Before leaving, Lary patted my back in an uncharacteristic gesture of sympathy. “You don’t have to feed my cat tomorrow, if that helps,” he said, figuring I’d be too busy wallowing under all this waste like a bovine trapped in a tar pit.
He was right. It’s been five days and I haven’t even scraped the teriyaki sauce off the ceiling yet. I was born without that house-cleaning chromosome most people take for granted. If it weren’t for my friend Polly the reincarnated putzfrau, who stayed after the party until midnight washing dishes the old-fashioned way—with a sponge and water—as opposed to my way, which is one load at a time in an unreliable ten-year-old automatic from which the dishes always emerge coated in mystery grit, I would not have one single piece of tableware left in my entire house, because I seriously would have found it easier to throw all the dirty stuff away and start over.
This is all pretty pathetic considering I used to actually live with a maid, which means I wasted a good chance to learn something.

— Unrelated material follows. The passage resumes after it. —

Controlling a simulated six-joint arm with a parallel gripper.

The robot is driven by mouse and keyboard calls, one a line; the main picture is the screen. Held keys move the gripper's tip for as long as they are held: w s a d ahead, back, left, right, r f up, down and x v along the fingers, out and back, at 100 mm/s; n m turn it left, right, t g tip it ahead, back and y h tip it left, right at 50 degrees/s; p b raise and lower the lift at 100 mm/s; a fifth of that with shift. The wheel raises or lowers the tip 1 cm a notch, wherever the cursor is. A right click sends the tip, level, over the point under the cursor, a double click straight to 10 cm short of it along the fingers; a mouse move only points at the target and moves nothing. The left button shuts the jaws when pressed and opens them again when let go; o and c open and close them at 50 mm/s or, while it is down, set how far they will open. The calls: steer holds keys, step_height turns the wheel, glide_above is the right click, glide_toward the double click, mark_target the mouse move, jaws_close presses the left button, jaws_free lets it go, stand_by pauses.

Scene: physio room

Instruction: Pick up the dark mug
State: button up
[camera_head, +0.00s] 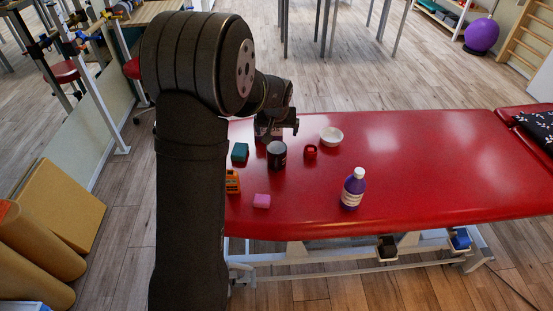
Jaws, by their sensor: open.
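The dark mug (277,155) stands upright on the red treatment table (430,165), near its left end. My gripper (277,128) is above and slightly behind the mug in the picture, pointing down. It is open. Its fingers are small and dark here, and I cannot tell the exact gap between them and the mug. Part of the table behind the gripper is hidden by it.
Around the mug are a dark green block (240,152), a small red object (311,152), a white bowl (331,136), a pink block (262,201) and an orange box (232,181), partly hidden by my arm. A purple bottle (353,188) stands right. The table's right is largely clear.

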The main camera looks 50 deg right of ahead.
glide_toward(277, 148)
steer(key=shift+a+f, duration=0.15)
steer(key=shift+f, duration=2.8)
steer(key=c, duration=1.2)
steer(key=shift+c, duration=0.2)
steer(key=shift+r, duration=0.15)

I was seventeen and had moved to New Orleans on a whim and ended up rooming with my hotel’s maid when I ran low on money. Her name was Shirley, and she kept her afro in a scarf during work hours, but at night she shook it loose like a daffodil. She’d lived in New Orleans for years but had never been to Bourbon Street, so I took her to Gunga Din’s one night, where the motley female impersonators entertained the audience in their ripped fishnets and gave detailed descriptions of their upcoming sex-change operations. We sat in the middle of it all and laughed.
After that Shirley refused to charge me rent, which was a good thing since I’d just lost my job waiting tables at the Gazebo in the French Quarter. I don’t know what I would have done if not for Shirley. She was twenty-six and kept her head above water by cleaning toilets at a low-end hotel, and she wouldn’t have taken my money even if I had it. I was a slob back then, too, and Shirley would occasionally peek her head in my door, exclaiming, “What a great mess.”

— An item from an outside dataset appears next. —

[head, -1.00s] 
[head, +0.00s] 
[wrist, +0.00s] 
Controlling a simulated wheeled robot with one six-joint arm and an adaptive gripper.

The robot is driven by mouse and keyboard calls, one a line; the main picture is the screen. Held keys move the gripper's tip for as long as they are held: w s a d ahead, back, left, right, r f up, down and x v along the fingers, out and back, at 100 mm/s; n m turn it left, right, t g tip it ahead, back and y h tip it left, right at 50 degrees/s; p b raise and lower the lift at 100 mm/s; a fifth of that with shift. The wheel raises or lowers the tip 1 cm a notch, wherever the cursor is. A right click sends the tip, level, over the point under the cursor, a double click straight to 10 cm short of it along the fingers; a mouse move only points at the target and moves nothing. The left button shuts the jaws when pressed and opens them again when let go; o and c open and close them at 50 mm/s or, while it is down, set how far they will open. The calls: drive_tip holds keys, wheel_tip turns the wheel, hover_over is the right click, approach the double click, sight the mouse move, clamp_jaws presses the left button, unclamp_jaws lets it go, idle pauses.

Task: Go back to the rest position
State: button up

Finally the day came when it was time to leave for home and finish high school. My mother sent me a ticket, and Shirley dispatched her grudging boyfriend to drive me to the airport in his stolen car with the steering shaft ripped open. Before leaving, I stood with Shirley in front of the house she’d shared with me, hugged her goodbye and told her I’d write. “You ain’t gonna write,” she laughed, but I insisted I would. She looked at me seriously then, her hair glistening abalone in the sunlight. “You ain’t gonna write,” she repeated, “but that’s okay.”
I didn’t write. I was seventeen and hadn’t yet learned what a waste it is to let good people fall from your life like petals from a fragile rose. I wish I’d written Shirley. I wish I could take her hand right now and lead her into my world, show her the great mess that is my fife at the moment, so we could sit in the middle of it all and laugh again.

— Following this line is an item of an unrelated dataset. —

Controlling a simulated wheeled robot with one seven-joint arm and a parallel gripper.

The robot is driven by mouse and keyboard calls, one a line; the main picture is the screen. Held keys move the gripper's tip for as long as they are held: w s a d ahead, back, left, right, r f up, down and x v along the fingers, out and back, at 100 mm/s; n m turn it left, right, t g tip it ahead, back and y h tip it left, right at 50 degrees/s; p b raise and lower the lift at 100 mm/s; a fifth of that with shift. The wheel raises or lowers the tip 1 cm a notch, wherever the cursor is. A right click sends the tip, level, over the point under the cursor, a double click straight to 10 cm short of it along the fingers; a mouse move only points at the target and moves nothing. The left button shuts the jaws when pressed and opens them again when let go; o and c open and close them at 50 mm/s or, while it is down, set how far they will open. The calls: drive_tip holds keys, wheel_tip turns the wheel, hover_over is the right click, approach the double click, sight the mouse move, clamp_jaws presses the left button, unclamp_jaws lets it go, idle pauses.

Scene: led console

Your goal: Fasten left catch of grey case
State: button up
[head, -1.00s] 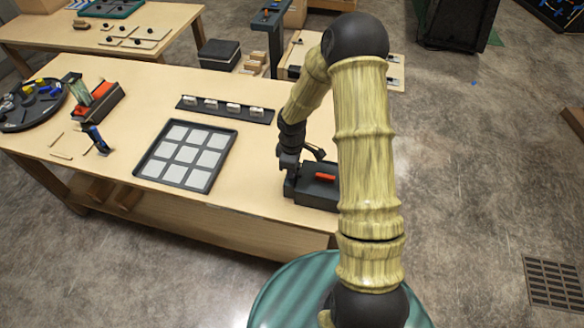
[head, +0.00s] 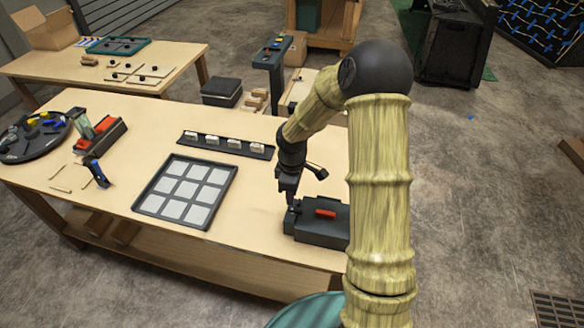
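The grey case (head: 318,230) sits near the right front edge of the table. It is dark grey with a red handle (head: 325,213) on its lid, and the lid looks closed. My gripper (head: 291,206) points down at the case's left end, at or just above the left catch. The catch is too small and too covered by the gripper to make out. The fingers are too small to tell whether they are open or shut. The right end of the case is partly hidden behind my arm.
A black tray of pale square tiles (head: 151,203) lies left of the case. A dark strip with white blocks (head: 190,140) lies behind it. A round dark tray (head: 30,156) and a red-and-black box (head: 102,137) stand at the far left. Bare tabletop lies between tray and case.

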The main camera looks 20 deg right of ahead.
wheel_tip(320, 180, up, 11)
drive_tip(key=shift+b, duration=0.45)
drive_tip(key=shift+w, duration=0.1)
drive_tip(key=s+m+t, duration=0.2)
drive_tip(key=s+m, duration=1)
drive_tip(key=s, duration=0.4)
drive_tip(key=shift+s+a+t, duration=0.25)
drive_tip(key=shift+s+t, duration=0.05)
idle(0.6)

Confessions of a Recovering Slut
THANK GOD FOR GAY MEN, otherwise the burden would fall fully on us women to gratify the insatiable male need for sweaty buffalo sex, and I personally don’t have the time anymore. I mean it’s not like I’m still in college, which was back before all the really good-looking guys my age figured out they were gay. I was immersed in my pastime of being a blazing four-star slut—or at least I’m pretty sure that’s what I was, because it’s all a fog and I’m basing this on the rumors I spread about myself. But still, if classmates saw me today they’d be damn disappointed. “What happened to you?” they’d ask, and in response I’d have to wave them away from the corner where I’d probably be crouching with dried cake batter in my hair or something. “Go away,” I’d groan. “I’m tired.”
Then they’d go away but their question wouldn’t. What happened to me? How did my appetites get all turned around? I’d chalk it up to oncoming maturity, but Grant is older than me and his sex life runs at a constant hummingbird pace. I get exhausted just hearing him talk. And Lary, who’s older than both of us, has women situated all over the world, the latest being a Bulgarian blackjack dealer he occasionally hooks up with in the Bahamas. Her accent is really heavy, so he doesn’t always understand her, but he’s almost certain that soon after they met he heard her tell him, “Fuck me until my ears bleed,” which did much to endear his feelings for her.
“How romantic,” I tell him over the phone. He’s in Vail for the holidays, humping who knows what all. “By the way,” I add, “your cat is dead.”
If I continue at this tempo I figure it’s just a matter of time before I turn into one of those drunken old cupcakes who hurl themselves at bartenders while they’re working because bartenders are trapped back there like zoo specimens, only worse because they’re obligated to talk to you in order to get tips. So I better snap out of this, because my theory is that it all evens out in the end. Like you might think you have no sex drive now, but in fact it’s always there, building up day after day, and unless you keep your engine oiled you’re gonna end up hit by this big rocket of horniness when you’re sixty or something, and then you’ll have no choice
but to troll your daughter’s boyfriends like those lecherous old acid vats you see on daytime talk shows.
I don’t want to be like that, a horny old hardened hunk of lard asking neighborhood high school boys to help me with hard-to-reach zippers and such. Yuk. But that rocket can’t help but accumulate if this keeps up, because it never fails that when my head hits the pillow at night I think to myself, “Damn, I forgot to have acrobatic sex with someone today. Better do it tomorrow.” Then tomorrow comes and I waste it feeding my friends’ pets while they’re off having sex somewhere exotic. It’s not even like I want to hear about it when they come home all flushed and eager to brag. I just wave them away. “If you need me I’ll be in the corner with a bowl of cake batter,” I say. Really, what happened to me?
It would be cool if I could talk to my mother about this, because until she died I thought she was the epitome of sexual needlessness. She was a Birkenstock-wearing businesswoman who slept in a separate room from my father for half a decade before divorcing him after twenty-five years of marriage, and she seemed completely happy just to have her life to herself for once; her trailer near the beach in southern California, her kids in college, her occasional Friday excursions to Tijuana with her coworkers. Practically manless, she seemed so content to me. Then years later I was rifling through her effects and found a collection of rough drafts for a personal ad she’d placed in the paper. “Do you like walking barefoot in the grass? Holding hands under a tree? Watching the sunset from a hillside?” they read. The appeals were so achingly sweet, and dripping with romance and longing I’d never known her to feel.
So I guess she got hit by a different kind of rocket, and here I’d never even seen her go on a date, which makes me worry that no one responded to her ad. But I can’t bear to leave it at that. I have to hope that maybe someone did respond, and she kept it secret from us, and she got to wiggle her toes in a meadow while holding his hand after all. I have to hope that she found what she was looking for, even fleetingly, and that she didn’t spend a single second sitting around alone, clutching an unanswered personal ad, asking herself, “What happened to me?”